Optimal allocation of shunt capacitors in radial distribution networks using Constriction-Factor Particle Swarm Optimization and its techno-economic analysis

Abstract

The optimal penetration of a Shunt Capacitor (SC) is one of the most economical means to enhance the efficiency of radial distribution networks (RDNs). This enhancement includes reducing power loss, and operating costs, improving voltage profiles, and enhancing stability. This paper introduces a constriction-factor Particle Swarm Optimization (Cf-PSO) for SC allocation problem. It leverages the equivalent reactive power voltage stability index (EQVSI) to narrow the search space of the initial Cf-PSO population.
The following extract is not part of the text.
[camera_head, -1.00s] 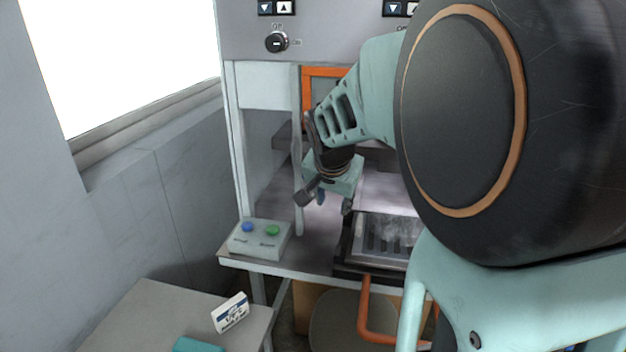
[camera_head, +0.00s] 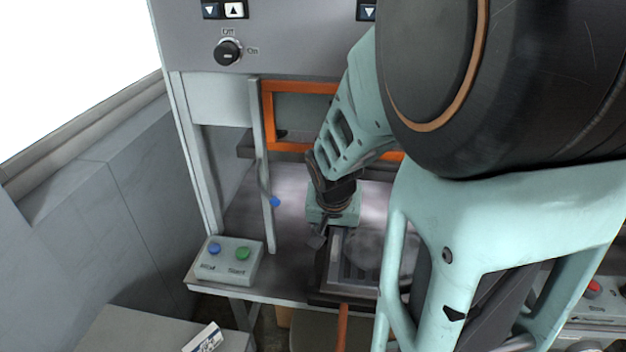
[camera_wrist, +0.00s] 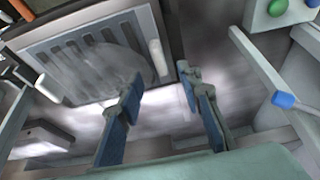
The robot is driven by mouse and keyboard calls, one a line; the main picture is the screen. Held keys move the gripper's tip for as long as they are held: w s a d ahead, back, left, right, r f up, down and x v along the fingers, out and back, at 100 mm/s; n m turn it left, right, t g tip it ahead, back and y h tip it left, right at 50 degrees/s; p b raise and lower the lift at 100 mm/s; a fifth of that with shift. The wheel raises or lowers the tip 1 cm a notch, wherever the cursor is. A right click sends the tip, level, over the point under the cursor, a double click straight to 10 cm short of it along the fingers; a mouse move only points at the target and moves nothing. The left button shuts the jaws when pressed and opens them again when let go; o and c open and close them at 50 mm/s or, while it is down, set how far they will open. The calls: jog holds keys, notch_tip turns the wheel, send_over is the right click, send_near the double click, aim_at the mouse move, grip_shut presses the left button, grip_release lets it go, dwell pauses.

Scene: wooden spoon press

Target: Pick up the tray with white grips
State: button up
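The tray is a grey slotted plate (camera_wrist: 60,60) in the wrist view, with one white grip (camera_wrist: 157,62) at its right edge and another white grip (camera_wrist: 47,88) at its lower left. In the head view the tray (camera_head: 338,262) lies in a dark frame on the press bench, partly hidden by my arm. My gripper (camera_wrist: 160,78) is open with blue pads; its fingertips appear on either side of the right grip. I cannot tell whether they touch it. In the head view my gripper (camera_head: 322,236) is at the tray's upper left edge, its fingers mostly hidden.
A white box (camera_head: 226,266) with blue and green buttons stands at the bench's left corner. A grey post (camera_head: 266,165) with a blue knob (camera_head: 275,202) rises left of my gripper. An orange frame (camera_head: 267,112) stands behind. An orange handle (camera_head: 343,325) extends in front.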

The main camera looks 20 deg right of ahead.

The proposed approach analyzes the optimal SC allocation for various scenarios: the base case before SC integration, one SC, two SCs, three SCs, and four SCs. The Cf-PSO technique was tested on the standard IEEE 33- and 69-bus RDNs. For these networks, allocating four SCs resulted in the most significant percentage reduction in power loss: 35.15 % for the IEEE 33-bus and 35.85 % for the IEEE 69-bus, compared to their respective base scenarios. The simulation results also demonstrate that as more SCs are optimally installed, the percentage reduction in power loss and the financial cost-benefit improve. However, beyond two SCs, the rate of improvement significantly diminishes, reaching a point where adding more SCs is no longer economically advantageous compared to the previous number. The power loss results obtained using this approach were validated by comparing them to established techniques found in the open literature, confirming their effectiveness in most cases.